Paysans, travailleurs, étudiants solidaires

La chienlit c'est lui !

La chienlit c'est lui !

Paysans, travailleurs, étudiants solidaires

Paysans, travailleurs, étudiants solidaires

Date de création : 1968

Date représentée : 1968

H. : 64,5 cm

L. : 44,7 cm

sérigraphie par pochoir ; affiche de l'atelier populaire de l'école nationale des beaux-arts

Domaine : Affiches

© Beaux-Arts de Paris, dist. RMN - Grand Palais / image Beaux-Arts de Paris

Lien vers l'image

16-513384 / Est 10667

Mai 1968 : l’antigaullisme

Date de publication : mai 2018

Auteur : Alexandre SUMPF

Les affiches de Mai 68 et l’École nationale des beaux-arts de Paris

Avec les graffitis « sauvages » inscrits sur les murs et les banderoles que l’on retrouve dans les cortèges des manifestations ou sur les façades des bâtiments occupés, les affiches constituent l’un des moyens d’expression privilégiés de ceux qui participent aux événements de mai-juin 1968. Leur iconographie caractéristique et les slogans choc qu’elles mettent en avant ont un grand impact et elles apparaissent immédiatement comme l’une des signatures du vaste mouvement de contestation qui traverse alors la société française. Elles comptent ainsi parmi les symboles emblématiques de Mai 68 et figurent en bonne place dans son panthéon « mythologique », à l’instar des pavés, des sites en grève ou du visage de Daniel Cohn-Bendit.

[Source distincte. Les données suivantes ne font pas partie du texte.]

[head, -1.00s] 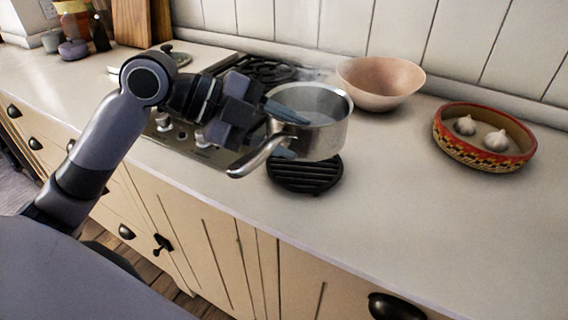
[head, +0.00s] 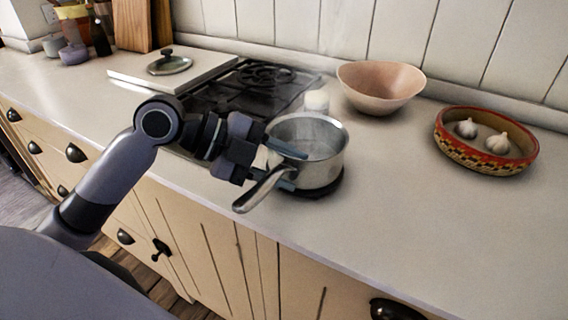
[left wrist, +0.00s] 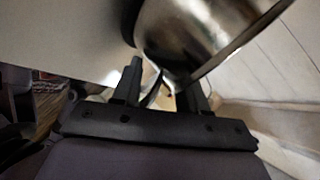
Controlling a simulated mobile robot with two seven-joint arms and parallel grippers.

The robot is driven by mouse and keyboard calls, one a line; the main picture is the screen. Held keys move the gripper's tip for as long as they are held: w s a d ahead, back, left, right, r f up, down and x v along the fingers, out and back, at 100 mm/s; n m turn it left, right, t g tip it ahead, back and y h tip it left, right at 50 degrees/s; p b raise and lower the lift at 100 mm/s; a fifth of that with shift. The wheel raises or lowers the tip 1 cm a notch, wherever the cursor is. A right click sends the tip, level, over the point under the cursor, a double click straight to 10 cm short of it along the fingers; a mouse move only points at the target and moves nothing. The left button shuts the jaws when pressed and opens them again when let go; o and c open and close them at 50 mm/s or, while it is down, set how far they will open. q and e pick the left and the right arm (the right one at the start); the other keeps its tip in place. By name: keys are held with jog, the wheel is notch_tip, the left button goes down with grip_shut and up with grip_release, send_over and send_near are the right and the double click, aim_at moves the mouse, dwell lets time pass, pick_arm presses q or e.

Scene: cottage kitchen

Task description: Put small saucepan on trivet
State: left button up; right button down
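The small saucepan (head: 318,172) is a shiny steel pan, upright and empty-looking, with its handle (head: 262,190) pointing toward the front left. It appears to rest on the black round trivet (head: 334,190), of which only a dark rim shows at the lower right; the pan hides the rest. My left gripper (head: 286,167) has its fingers on either side of the handle close to the pan wall and looks shut on it. In the left wrist view the pan (left wrist: 185,35) fills the top, just beyond the fingers (left wrist: 160,92). My right gripper is not in view.
A black hob (head: 235,97) with a pot lid (head: 170,65) beyond it lies behind my arm. A small white container (head: 316,100) and a pink bowl (head: 380,88) stand behind the pan. A patterned dish (head: 487,140) with garlic is at right. Counter right of the pan is clear.

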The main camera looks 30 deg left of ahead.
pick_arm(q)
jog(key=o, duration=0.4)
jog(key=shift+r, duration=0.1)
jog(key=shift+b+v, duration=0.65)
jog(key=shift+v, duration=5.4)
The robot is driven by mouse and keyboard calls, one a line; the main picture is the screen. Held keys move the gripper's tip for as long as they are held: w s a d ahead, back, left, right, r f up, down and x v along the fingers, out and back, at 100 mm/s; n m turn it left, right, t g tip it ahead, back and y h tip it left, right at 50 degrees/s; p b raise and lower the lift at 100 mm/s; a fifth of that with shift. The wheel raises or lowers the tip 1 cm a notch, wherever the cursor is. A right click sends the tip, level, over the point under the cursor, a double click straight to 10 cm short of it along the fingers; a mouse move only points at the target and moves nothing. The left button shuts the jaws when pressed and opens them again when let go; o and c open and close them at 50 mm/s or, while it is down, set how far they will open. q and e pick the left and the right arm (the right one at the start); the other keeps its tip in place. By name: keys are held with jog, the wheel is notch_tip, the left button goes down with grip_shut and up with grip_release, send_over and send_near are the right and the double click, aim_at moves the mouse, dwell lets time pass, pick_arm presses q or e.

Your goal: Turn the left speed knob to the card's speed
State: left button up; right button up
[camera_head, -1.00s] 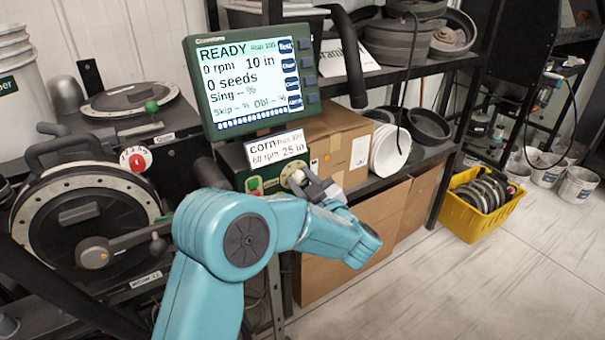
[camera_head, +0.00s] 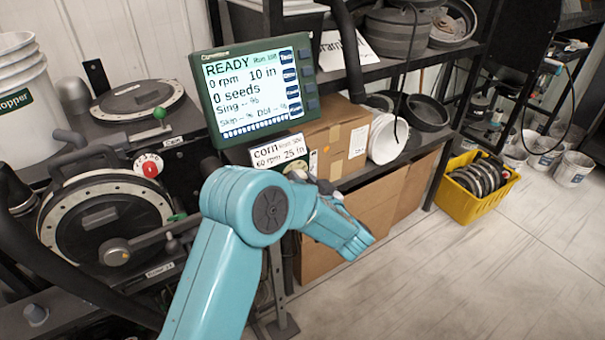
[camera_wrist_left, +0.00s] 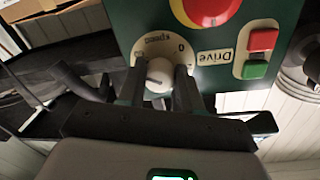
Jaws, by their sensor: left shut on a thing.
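The white round speed knob (camera_wrist_left: 160,74) sits on a dial on the green drive panel (camera_wrist_left: 220,82), in the left wrist view. The dial shows a 0 and small print. My left gripper (camera_wrist_left: 161,86) is shut on this knob, with a dark finger on either side. I cannot tell the knob's exact setting. In the head view my left gripper (camera_head: 318,184) is partly hidden behind my teal arm, below the card. The white card (camera_head: 278,151) reads corn, 60 rpm, 25 in. The monitor (camera_head: 253,92) above reads READY, 0 rpm, 10 in, 0 seeds. My right gripper is not in view.
On the panel are a red push button with a yellow ring (camera_wrist_left: 208,9), a red button (camera_wrist_left: 262,39) and a green button (camera_wrist_left: 255,69). A seed meter disc (camera_head: 100,225) stands at left. Cardboard boxes (camera_head: 365,205) and a yellow crate (camera_head: 468,205) are at right.

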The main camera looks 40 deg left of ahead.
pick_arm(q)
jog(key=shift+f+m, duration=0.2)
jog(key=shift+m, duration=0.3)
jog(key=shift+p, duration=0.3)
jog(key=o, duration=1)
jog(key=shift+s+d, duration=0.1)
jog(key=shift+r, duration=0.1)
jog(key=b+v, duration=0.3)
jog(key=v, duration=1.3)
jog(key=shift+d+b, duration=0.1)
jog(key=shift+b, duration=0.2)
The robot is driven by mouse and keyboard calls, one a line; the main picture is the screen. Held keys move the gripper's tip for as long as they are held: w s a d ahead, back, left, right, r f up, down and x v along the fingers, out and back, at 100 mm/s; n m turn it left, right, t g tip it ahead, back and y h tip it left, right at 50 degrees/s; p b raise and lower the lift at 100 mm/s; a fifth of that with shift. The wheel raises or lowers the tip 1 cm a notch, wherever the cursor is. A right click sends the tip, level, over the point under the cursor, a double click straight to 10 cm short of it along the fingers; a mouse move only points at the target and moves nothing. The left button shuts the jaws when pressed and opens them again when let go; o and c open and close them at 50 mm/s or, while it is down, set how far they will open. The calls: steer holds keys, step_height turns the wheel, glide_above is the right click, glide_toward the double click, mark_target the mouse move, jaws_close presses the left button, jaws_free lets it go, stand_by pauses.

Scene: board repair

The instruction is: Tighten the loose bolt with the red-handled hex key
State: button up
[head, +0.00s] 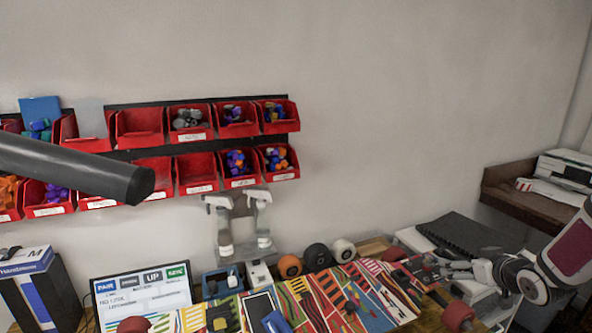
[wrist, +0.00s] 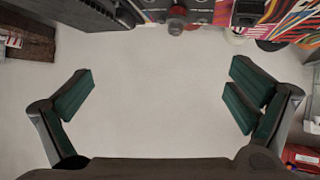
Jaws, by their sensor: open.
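My gripper (head: 452,268) is at the right of the head view, over the right end of the workbench. In the wrist view my gripper (wrist: 160,95) is open, its two green-padded fingers wide apart with only plain pale surface between them. Brightly striped boards (head: 350,295) lie along the bench, left of my gripper. Part of a striped board (wrist: 290,18) also shows at the top right of the wrist view. I cannot make out the red-handled hex key or the loose bolt in either view.
Red wall bins (head: 195,172) hang at the left. A screen (head: 140,290) and a black-and-blue box (head: 40,290) stand at the bench's left. Orange (head: 290,266), black and white wheels sit behind the boards. A black case (head: 470,238) and a printer (head: 565,172) are at the right.

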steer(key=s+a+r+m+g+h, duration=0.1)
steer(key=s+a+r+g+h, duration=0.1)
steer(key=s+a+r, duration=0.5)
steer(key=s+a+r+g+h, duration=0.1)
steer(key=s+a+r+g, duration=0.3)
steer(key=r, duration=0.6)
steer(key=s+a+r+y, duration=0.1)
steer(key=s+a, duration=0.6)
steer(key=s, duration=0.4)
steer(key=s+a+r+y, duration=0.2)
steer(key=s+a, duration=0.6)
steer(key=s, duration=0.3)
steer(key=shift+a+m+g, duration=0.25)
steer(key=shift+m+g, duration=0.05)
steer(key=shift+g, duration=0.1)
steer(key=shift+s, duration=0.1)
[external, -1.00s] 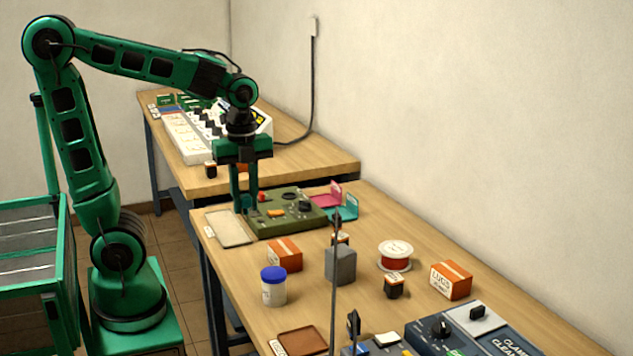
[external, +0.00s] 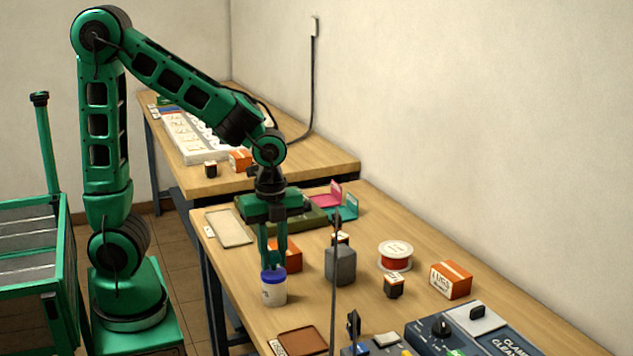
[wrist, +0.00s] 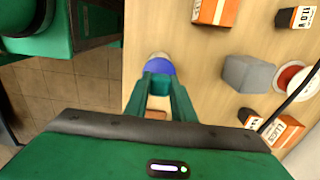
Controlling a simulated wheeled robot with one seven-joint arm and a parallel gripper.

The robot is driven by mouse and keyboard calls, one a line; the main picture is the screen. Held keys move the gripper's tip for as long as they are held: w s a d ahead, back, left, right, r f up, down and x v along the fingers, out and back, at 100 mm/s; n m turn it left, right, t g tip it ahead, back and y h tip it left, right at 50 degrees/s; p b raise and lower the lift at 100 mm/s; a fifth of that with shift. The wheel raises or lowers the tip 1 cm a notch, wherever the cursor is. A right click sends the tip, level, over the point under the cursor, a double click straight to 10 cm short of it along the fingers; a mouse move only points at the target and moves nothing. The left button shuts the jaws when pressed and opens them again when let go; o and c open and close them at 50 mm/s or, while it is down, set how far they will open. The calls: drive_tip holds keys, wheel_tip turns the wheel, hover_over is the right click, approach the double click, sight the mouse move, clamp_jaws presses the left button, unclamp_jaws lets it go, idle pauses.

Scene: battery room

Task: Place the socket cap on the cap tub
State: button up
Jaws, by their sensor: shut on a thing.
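My gripper (external: 273,263) is pointed down directly over the cap tub (external: 273,293), a small white tub with a blue lid, which stands upright on the near bench. The gripper is shut on a small teal piece, the socket cap (wrist: 159,86), which shows between the fingers in the wrist view. The tub's blue lid (wrist: 158,68) shows just beyond the fingertips there. The fingertips are at or just above the lid; I cannot tell whether the cap touches it. The fingers mostly hide the cap in the external view.
An orange box (external: 290,254) stands close behind the tub, with a grey block (external: 340,266) to its right. A brown tray (external: 303,341) lies in front. The green panel (external: 310,216) and a pale tray (external: 229,228) are farther back. Bare bench lies left of the tub.

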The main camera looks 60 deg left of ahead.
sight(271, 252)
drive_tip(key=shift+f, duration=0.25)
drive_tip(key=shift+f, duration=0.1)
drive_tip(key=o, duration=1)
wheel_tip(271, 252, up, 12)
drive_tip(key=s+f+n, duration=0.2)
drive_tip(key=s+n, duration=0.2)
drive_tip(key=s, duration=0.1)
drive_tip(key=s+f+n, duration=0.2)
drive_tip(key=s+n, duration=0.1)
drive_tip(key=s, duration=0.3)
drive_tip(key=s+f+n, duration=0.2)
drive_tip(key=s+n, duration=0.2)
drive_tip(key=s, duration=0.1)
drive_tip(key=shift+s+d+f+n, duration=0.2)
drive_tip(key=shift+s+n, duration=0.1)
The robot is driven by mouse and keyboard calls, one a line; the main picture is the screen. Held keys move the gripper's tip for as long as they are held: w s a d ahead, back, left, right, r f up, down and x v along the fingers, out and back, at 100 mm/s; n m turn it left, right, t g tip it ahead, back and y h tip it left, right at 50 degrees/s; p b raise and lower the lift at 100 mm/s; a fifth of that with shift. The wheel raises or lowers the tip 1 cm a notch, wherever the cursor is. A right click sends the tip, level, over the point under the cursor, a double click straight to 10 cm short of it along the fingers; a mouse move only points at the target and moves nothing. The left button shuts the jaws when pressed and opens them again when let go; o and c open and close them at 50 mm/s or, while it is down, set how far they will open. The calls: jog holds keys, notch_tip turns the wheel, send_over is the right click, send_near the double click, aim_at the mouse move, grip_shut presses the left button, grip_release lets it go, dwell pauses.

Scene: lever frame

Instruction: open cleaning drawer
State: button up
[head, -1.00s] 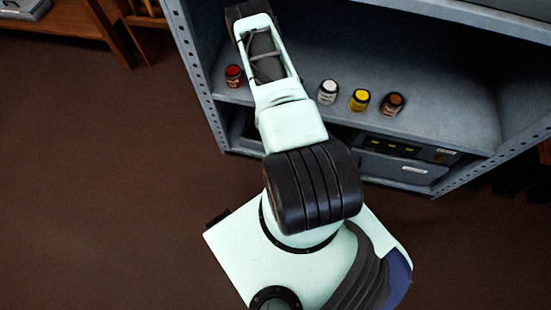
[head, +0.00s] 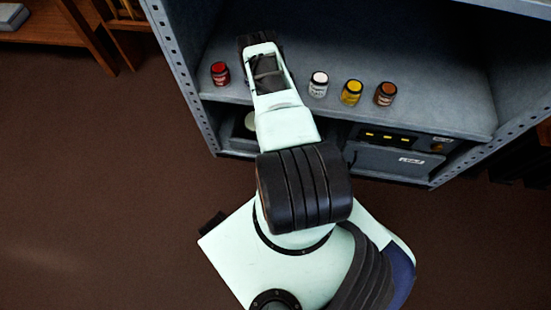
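A grey drawer-like front (head: 385,160) with a small pale label sits low in the metal shelf unit, under the shelf board at right of centre. The label is too small to read, and my arm hides the front's left part. I cannot tell whether this is the cleaning drawer, and it looks shut. My pale green arm reaches from the bottom up over the shelf board, its dark far end near the red-lidded jar. No gripper fingers show; the arm hides whatever is below it.
On the shelf board (head: 445,118) stand a red-lidded jar (head: 220,74), a white jar (head: 318,84), a yellow jar (head: 351,93) and a brown jar (head: 386,94). A dark panel with yellow marks (head: 388,137) is above the labelled front. Brown floor (head: 90,190) is clear at left.

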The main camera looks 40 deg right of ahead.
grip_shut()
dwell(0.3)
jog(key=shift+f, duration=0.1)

À Paris, nombre de ces affiches sont réalisées à l’École nationale des beaux-arts, occupée depuis le 14 mai. Artistes, graphistes, étudiants et ex-étudiants travaillent ainsi jour et nuit pour les concevoir et les imprimer, les tirages variant selon les cas. À l’image de Paysans, travailleurs, étudiants solidaires et La chienlit c’est lui ! que nous étudions ici, elles sont ensuite collées clandestinement sur les murs de Paris et de certaines grandes villes.

Dans un contexte où les médias dits traditionnels sont sous le contrôle permanent du gouvernement, notamment via l’ORTF (Office de radiodiffusion-télévision française), il s’agit de contourner la censure et de s’exprimer librement pour faire entendre la voix des insurgés. Ces représentations apportent donc un témoignage éclairant sur les pratiques, les messages et les idées de ceux qui ont fait Mai 68.

Contre de Gaulle

Comme la plupart des affiches de Mai, Paysans, travailleurs, étudiants solidaires et La chienlit c’est lui ! sont produites selon la méthode de la sérigraphie par pochoir. À l’inverse de la lithographie alors très majoritairement utilisée, cette technique permet de les diffuser en assez grande quantité, dans des délais très courts et à moindre coût. De manière assez habituelle là aussi, Paysans, travailleurs, étudiants solidaires et La chienlit c’est lui ! ont un format à peu près comparable (64,5 × 44,7 cm et 77,8 × 58,4 cm) et ne sont pas signées, émanant d’un collectif parfois appelé l’Atelier populaire des Beaux-Arts.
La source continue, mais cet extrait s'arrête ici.